Start of Data lines
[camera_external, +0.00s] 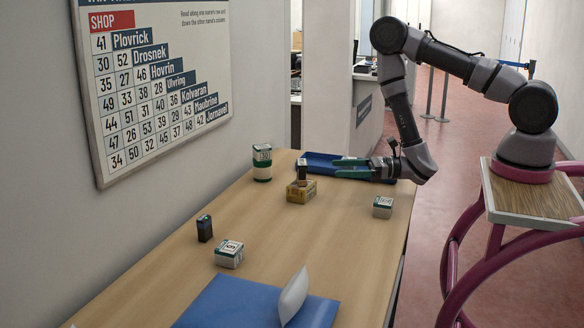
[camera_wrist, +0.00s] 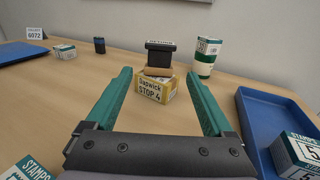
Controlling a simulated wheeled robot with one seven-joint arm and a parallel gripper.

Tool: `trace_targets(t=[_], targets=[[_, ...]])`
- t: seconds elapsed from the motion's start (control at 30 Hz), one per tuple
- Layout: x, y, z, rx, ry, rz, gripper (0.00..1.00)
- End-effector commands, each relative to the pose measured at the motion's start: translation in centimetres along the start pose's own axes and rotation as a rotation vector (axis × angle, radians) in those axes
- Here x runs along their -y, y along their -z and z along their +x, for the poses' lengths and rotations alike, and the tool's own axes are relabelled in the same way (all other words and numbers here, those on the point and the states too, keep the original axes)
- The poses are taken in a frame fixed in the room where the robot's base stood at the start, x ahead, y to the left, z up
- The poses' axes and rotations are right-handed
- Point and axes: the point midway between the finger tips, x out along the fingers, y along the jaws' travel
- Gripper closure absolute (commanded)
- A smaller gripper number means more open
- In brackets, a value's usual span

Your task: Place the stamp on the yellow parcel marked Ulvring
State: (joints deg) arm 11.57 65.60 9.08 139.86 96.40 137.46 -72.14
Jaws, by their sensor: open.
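A yellow parcel (camera_external: 301,193) lies on the counter; in the wrist view (camera_wrist: 156,89) its label reads something like "Dapwick STOP 4", and I do not see Ulvring on it. A dark block with a brown base, stamp-like (camera_wrist: 160,55), stands on top of it; it also shows in the external view (camera_external: 302,171). My gripper (camera_external: 337,168) is open and empty, to the right of the parcel in the external view. In the wrist view its green fingers (camera_wrist: 160,76) point at the parcel, with the dark block between them in the picture, apart from them.
Another dark block (camera_external: 204,228) and a white-green box (camera_external: 229,254) stand nearer the external camera. A tall can (camera_external: 262,163) stands behind the parcel. Boxes marked STAMPS (camera_wrist: 300,155) (camera_external: 383,207) flank my gripper.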

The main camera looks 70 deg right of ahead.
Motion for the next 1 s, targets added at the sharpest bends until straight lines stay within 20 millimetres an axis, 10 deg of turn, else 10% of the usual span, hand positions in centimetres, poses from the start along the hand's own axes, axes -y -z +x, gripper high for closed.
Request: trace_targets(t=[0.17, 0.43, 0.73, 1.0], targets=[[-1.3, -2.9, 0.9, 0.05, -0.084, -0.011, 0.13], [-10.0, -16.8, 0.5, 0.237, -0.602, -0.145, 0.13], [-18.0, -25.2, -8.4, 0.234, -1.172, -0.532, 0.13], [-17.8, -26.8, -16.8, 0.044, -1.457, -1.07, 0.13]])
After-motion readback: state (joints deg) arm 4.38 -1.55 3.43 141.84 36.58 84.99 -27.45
End of Data lines
## Brief
Repeat, exactly and only, the lines above from the one containing "Motion for the" through the end of the material.

## Response below
Motion for the next 1 s, targets added at the sharpest bends until straight lines stay within 20 millimetres an axis, 10 deg of turn, else 10% of the usual span, hand positions in centimetres, poses from the start along the hand's own axes, axes -y -z +x, gripper high for closed.
Request: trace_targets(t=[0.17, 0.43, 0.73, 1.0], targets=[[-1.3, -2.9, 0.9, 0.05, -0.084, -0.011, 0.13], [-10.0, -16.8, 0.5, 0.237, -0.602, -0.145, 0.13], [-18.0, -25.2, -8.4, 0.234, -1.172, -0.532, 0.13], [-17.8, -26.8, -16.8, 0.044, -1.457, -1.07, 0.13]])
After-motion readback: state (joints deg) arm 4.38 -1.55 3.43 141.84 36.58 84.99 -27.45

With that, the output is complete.